Le communisme représente, certes, une utopie qui aura fini, une fois mise en application, par dégénérer en régime concentrationnaire de la pire espèce. Il n’empêche que cette utopie puise dans les expériences des premières communautés chrétiennes afin de prôner une mise en commun des moyens de production susceptible d’assurer un niveau de vie décent à l’ensemble de la société. L’« Utopie » de Charles Fourier préconise la mise en place et le développement d’une société de type communautaire où les habitants de la cité mettraient en commun les moyens de production et s’épanouiraient dans un cadre de vie où la cellule familiale est élargie pour être pratiquement dissoute. Penseur d’une forme d’anarchie organisée, Fourier s’inspire de certains prédicats énoncés dans « La République de Platon ». D’autres protagonistes, on pense à l’architecte Frank Lloyd Wright, mettront en scène des scénarios de sociétés utopiques où les participants fuient les grandes métropoles pour s’organiser en semie-autarcie et se déplacer à la manière des premiers pionniers américains.

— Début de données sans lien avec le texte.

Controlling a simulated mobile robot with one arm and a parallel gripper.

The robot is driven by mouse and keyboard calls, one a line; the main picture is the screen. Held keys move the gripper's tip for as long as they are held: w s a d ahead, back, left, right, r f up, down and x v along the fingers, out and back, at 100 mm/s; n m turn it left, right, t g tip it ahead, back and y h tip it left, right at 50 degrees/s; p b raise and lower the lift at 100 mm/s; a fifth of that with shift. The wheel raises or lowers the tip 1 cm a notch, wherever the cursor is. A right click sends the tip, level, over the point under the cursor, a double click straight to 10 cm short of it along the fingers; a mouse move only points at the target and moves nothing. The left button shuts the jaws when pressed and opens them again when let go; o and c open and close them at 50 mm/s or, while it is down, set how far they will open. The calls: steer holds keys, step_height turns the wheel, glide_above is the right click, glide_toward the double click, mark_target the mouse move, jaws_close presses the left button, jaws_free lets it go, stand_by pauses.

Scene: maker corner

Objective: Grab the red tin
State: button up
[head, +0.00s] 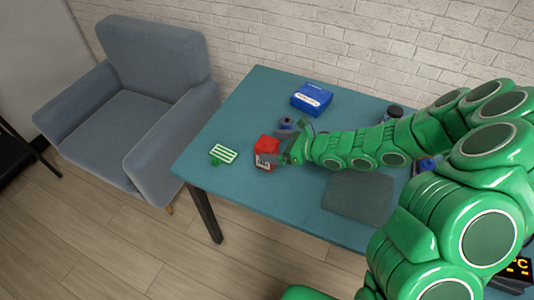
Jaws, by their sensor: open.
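The red tin (266,146) stands on the teal table (240,105), left of the table's middle, with a white and dark label on its front. My gripper (282,150) is at the end of the green arm, right beside the tin on its right side. The jaws are open, and the fingers are small and partly hidden behind the tin and the wrist. I cannot tell whether a finger touches the tin.
A green and white striped item (223,154) lies left of the tin. A blue box (311,98) lies behind it. A small blue item (287,123) stands just behind my gripper. A dark grey mat (358,196) lies at front right. A grey armchair (150,110) stands left of the table.

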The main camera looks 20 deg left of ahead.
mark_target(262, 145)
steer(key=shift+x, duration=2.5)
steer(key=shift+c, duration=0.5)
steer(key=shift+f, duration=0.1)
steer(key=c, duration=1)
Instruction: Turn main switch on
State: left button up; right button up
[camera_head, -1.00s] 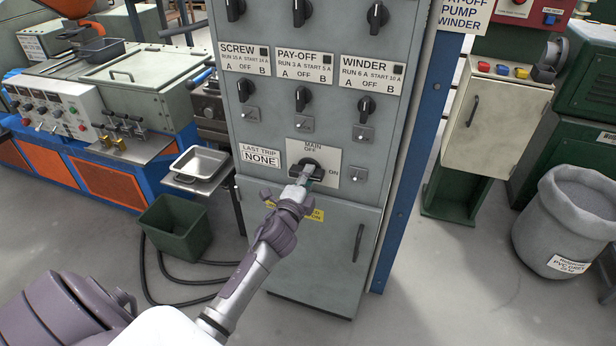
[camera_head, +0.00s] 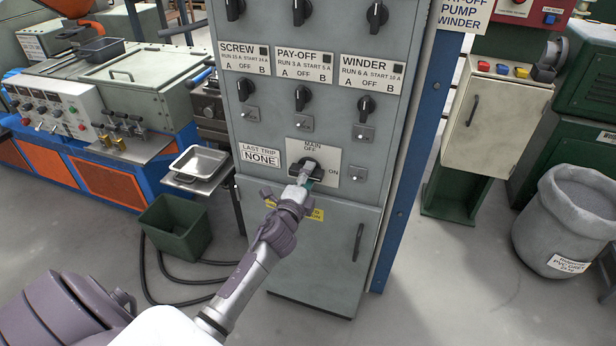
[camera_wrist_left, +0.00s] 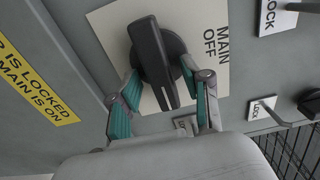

L’utopie, c’est un peu la face cachée qui participe à la genèse des nouvelles sociétés appelées à remplacer celles de nos ancêtres. Elle finira par représenter, de manière galvaudée, un état de rêverie qui procure aux idéalistes une forme de fuite en avant, les dispensant d’agir sur le bios politikos. Cette commode déformation du sens et de l’essence du terme permettra à notre société du Spectacle et des loisirs de discréditer ceux qui s’aviseraient de tenter d’imaginer des « ailleurs meilleurs » comme le chantait si bien Pierre Calvé, chansonnier québécois d’origine bretonne. Puisque, il faut bien le dire, l’UTOPIE tient la fonction réelle d’un appel d’air, véritable dispositif de la pensée critique qui permet d’oxygéner toutes formes de représentation de la cité et de ses évolutions. À notre époque, dans un contexte où la réalité virtuelle, oxymore de première, s’insinue par tous les pores de la représentation, neutralisant jusqu’aux fonctions réparatrices du rêve, il importe de réhabiliter les grandes histoires utopiques.

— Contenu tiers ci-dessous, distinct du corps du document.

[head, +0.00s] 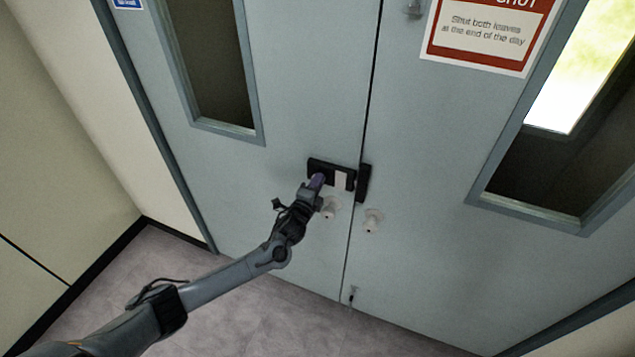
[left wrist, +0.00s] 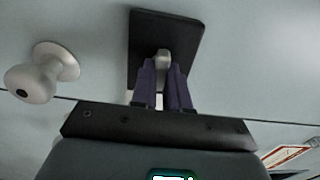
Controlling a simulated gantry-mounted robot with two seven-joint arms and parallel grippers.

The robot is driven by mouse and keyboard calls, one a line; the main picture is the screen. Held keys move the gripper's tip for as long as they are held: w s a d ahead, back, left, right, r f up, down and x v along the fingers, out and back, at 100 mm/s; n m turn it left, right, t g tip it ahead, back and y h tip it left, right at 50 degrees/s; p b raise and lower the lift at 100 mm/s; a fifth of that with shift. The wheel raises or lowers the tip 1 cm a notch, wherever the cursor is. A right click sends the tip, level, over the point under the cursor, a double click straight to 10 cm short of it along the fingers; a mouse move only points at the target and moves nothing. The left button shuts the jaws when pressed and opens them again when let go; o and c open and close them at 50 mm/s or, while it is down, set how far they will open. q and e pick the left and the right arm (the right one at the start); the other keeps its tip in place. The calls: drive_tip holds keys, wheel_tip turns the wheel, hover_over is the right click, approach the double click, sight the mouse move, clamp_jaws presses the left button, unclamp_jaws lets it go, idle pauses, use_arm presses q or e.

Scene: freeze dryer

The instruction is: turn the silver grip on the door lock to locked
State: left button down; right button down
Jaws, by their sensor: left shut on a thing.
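The door lock (head: 345,170) is a black plate with a pale patch on the left door leaf, beside the seam. A black keeper piece (head: 363,184) sits on the right leaf. In the left wrist view the black lock plate (left wrist: 185,35) fills the upper middle, and the silver grip (left wrist: 162,57) shows between the fingers. My left gripper (head: 317,181) is at the left part of the lock. Its purple fingers (left wrist: 162,72) are shut on the silver grip. The fingers hide most of the grip, so I cannot tell how far it is turned. My right gripper is not in view.
Two pale round knobs stand just below the lock, one on the left leaf (head: 330,208) and one on the right leaf (head: 373,221). One knob (left wrist: 42,76) shows close to my gripper in the left wrist view. A red and white sign (head: 488,35) is above right.

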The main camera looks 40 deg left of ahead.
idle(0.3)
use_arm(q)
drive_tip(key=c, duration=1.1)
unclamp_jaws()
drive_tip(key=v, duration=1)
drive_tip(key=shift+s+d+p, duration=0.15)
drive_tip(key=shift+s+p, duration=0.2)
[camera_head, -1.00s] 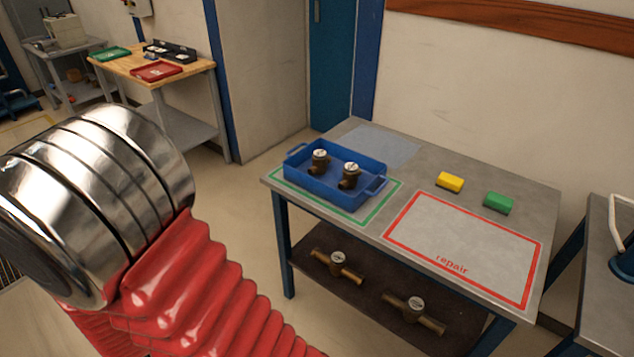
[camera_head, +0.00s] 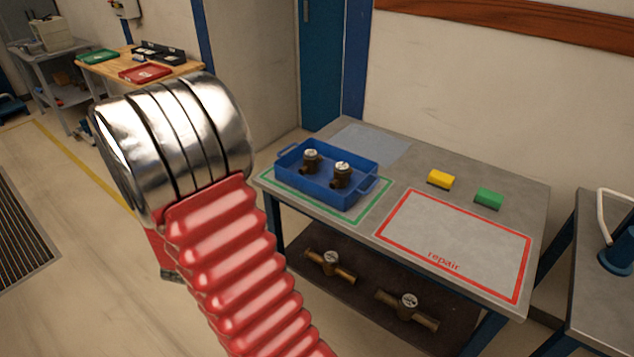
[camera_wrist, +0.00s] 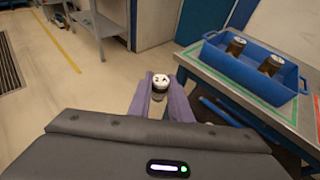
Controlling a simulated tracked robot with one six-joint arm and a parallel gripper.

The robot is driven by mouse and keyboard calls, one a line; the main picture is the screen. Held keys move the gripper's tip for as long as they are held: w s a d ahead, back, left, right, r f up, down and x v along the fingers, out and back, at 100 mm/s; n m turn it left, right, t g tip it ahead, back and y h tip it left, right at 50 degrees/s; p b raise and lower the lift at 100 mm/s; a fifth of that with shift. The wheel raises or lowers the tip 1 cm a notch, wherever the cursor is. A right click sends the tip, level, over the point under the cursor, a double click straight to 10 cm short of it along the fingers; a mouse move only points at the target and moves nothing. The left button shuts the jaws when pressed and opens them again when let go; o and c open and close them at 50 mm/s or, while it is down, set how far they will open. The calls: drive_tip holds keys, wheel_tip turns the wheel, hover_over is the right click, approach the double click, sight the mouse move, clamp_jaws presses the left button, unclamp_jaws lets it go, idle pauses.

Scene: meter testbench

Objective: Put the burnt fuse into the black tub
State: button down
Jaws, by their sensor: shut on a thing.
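The head view shows my arm but not the gripper or the fuse. A low black container (camera_head: 158,52) is at the back of the far wooden table; I cannot tell whether it is the black tub.
A blue crate (camera_head: 290,183) with two brass meters stands on the near table (camera_head: 405,160), by a red "repair" frame (camera_head: 455,240). Yellow (camera_head: 440,179) and green (camera_head: 488,198) blocks lie behind. Red (camera_head: 145,73) and green (camera_head: 98,56) trays are on the wooden table. Floor between is clear.

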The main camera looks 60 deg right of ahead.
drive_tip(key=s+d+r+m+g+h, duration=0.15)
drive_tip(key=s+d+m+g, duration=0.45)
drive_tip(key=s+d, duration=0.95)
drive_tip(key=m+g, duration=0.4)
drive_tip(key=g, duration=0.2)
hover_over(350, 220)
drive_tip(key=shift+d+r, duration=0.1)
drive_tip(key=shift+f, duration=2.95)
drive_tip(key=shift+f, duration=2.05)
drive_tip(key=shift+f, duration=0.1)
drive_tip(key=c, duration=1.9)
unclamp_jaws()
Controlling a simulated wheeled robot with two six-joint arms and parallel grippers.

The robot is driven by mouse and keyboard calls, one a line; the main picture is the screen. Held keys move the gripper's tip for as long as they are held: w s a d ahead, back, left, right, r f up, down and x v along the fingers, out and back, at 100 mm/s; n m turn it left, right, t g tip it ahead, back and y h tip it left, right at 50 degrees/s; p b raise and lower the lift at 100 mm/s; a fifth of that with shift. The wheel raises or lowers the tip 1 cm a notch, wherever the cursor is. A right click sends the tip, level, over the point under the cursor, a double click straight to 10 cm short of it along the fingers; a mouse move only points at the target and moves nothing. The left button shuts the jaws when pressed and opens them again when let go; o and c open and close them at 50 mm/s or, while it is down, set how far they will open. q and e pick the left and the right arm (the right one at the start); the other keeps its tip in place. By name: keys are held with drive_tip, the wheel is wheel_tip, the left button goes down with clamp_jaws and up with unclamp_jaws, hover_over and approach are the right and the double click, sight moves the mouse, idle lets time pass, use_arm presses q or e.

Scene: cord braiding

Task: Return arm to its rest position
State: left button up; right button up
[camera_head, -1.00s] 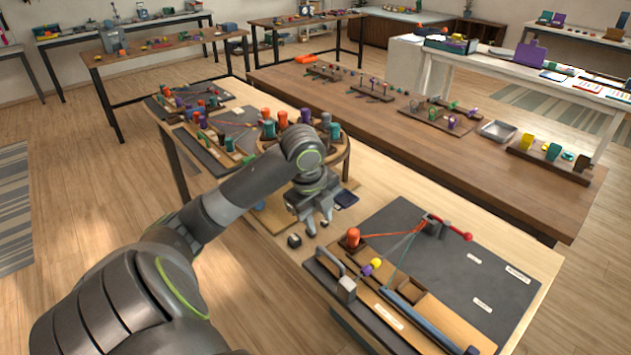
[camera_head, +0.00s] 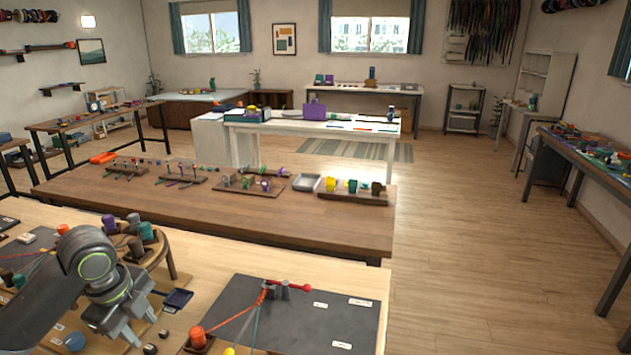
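My left arm comes in from the lower left, and its gripper (camera_head: 130,335) hangs fingers down over the light wooden table (camera_head: 215,268), left of the dark braiding mat (camera_head: 335,325). The fingers look apart with nothing between them. On the mat, red and green cords run from a small dark post with a red piece (camera_head: 268,291) toward the near edge. An orange spool (camera_head: 198,336) stands at the mat's left, and a yellow ball (camera_head: 229,351) shows at the bottom edge. My right gripper is not in view.
A round wooden stand with spools (camera_head: 147,231) sits behind my left gripper. A dark blue tray (camera_head: 178,298) lies just right of it. A long brown table (camera_head: 330,222) with small racks stands beyond. The wooden floor (camera_head: 480,260) at right is clear.

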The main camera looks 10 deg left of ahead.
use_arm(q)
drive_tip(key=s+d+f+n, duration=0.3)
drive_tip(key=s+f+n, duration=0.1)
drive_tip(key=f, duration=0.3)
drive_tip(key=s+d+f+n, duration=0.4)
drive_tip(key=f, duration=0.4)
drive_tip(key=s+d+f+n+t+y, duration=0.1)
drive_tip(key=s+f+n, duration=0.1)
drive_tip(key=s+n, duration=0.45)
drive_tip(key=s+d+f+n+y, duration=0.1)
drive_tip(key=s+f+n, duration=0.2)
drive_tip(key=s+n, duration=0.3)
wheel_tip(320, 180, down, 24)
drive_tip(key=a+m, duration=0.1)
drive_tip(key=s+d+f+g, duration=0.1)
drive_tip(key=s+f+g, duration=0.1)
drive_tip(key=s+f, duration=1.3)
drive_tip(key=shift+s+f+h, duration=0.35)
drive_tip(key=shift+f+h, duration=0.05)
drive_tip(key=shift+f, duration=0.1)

Puisqu’à défaut de pouvoir réellement influer sur l’organisation politique de nos cités concentrationnaires, nous avons le droit et le devoir d’imaginer l’avènement d’une société plus juste. Penser l’UTOPIE n’empêche point de s’investir au sein de nos communautés, de dénoncer les dysfonctionnements de la cité ou de proposer des solutions concrètes destinées à répondre à des besoins ponctuels. Mais, nous savons tous, du moins ceux qui sont éveillés, que la classe politique ne compte plus dans ses rangs que des gestionnaires et des amuseurs publics qui tentent de maquiller les dérives mortifères qui menacent jusqu’à l’existence même de nos cités encrassées. Il faut donc libérer le rêve et ses fonctions thérapeutiques à une époque où la morosité s’est emparée de cette opinion publique qui représente tout le monde et personne.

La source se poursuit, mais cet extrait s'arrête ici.